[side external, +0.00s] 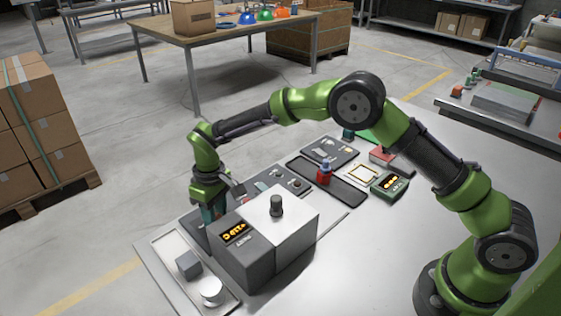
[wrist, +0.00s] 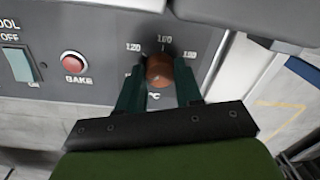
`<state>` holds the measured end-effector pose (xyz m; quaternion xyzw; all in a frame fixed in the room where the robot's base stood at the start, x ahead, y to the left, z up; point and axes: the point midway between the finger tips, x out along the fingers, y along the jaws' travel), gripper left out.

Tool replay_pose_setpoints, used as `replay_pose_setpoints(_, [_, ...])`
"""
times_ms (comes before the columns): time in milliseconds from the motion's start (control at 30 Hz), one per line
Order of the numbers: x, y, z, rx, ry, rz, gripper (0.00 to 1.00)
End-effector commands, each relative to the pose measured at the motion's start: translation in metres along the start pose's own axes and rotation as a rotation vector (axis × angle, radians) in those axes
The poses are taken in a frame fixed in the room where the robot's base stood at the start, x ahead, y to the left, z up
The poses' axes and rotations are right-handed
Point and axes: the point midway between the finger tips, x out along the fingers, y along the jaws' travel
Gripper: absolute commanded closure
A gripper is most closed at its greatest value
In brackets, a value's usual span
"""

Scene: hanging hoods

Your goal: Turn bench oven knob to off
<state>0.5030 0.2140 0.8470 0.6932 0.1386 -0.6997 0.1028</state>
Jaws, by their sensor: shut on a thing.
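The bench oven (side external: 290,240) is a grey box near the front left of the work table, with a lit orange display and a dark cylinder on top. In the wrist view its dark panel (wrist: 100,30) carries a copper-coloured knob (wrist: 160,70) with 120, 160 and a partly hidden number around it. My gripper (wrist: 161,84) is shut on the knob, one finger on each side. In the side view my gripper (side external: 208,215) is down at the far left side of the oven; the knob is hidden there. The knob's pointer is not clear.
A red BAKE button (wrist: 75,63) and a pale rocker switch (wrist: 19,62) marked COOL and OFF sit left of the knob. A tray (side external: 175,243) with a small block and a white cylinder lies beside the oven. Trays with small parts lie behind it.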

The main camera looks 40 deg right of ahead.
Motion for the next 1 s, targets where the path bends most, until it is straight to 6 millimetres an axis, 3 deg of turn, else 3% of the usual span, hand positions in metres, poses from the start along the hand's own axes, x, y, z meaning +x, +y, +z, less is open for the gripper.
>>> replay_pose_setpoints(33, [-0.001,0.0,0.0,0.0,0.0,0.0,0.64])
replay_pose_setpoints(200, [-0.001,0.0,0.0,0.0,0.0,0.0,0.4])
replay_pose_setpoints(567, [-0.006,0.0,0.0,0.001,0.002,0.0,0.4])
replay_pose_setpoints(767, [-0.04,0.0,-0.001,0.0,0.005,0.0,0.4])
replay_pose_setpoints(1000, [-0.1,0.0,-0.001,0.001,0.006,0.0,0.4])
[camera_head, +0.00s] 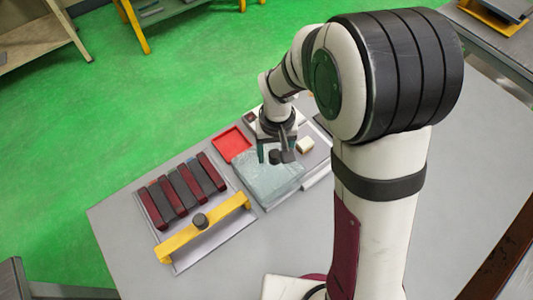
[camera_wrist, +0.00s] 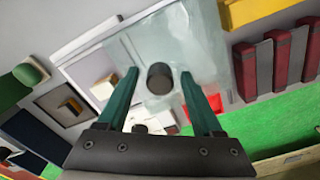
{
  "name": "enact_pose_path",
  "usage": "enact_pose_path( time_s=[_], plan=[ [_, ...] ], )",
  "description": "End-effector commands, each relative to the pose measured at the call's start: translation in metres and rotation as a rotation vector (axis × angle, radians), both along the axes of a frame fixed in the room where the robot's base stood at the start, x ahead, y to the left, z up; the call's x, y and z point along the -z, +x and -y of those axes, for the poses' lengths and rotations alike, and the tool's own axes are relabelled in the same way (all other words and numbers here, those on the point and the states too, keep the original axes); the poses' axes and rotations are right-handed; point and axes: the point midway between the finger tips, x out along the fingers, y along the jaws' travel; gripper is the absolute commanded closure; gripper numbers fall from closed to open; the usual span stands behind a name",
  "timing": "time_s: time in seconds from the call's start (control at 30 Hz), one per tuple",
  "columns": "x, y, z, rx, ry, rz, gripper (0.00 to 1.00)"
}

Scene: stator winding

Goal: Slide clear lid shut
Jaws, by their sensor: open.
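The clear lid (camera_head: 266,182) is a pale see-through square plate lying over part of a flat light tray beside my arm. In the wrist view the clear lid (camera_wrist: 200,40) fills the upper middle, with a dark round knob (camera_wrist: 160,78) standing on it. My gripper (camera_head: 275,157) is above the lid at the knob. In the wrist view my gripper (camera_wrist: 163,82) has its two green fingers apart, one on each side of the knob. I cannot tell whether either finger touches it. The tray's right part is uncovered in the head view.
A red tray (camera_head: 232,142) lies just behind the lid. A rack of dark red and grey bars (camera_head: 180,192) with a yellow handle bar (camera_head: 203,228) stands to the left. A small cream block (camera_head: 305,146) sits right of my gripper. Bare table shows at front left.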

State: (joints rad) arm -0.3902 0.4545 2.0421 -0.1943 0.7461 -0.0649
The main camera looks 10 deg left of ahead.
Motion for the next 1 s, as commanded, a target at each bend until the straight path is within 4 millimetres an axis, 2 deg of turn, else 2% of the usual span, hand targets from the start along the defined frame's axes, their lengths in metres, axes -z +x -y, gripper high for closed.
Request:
********
*Job:*
From the entries above, extract only the lines running from the one containing "Goal: Slide clear lid shut" through the one containing "The main camera looks 10 deg left of ahead.", inclusive.

*Solution to this exercise:*
Goal: Slide clear lid shut
Jaws, by their sensor: open.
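The clear lid (camera_head: 266,182) is a pale see-through square plate lying over part of a flat light tray beside my arm. In the wrist view the clear lid (camera_wrist: 200,40) fills the upper middle, with a dark round knob (camera_wrist: 160,78) standing on it. My gripper (camera_head: 275,157) is above the lid at the knob. In the wrist view my gripper (camera_wrist: 163,82) has its two green fingers apart, one on each side of the knob. I cannot tell whether either finger touches it. The tray's right part is uncovered in the head view.
A red tray (camera_head: 232,142) lies just behind the lid. A rack of dark red and grey bars (camera_head: 180,192) with a yellow handle bar (camera_head: 203,228) stands to the left. A small cream block (camera_head: 305,146) sits right of my gripper. Bare table shows at front left.

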State: (joints rad) arm -0.3902 0.4545 2.0421 -0.1943 0.7461 -0.0649
The main camera looks 10 deg left of ahead.

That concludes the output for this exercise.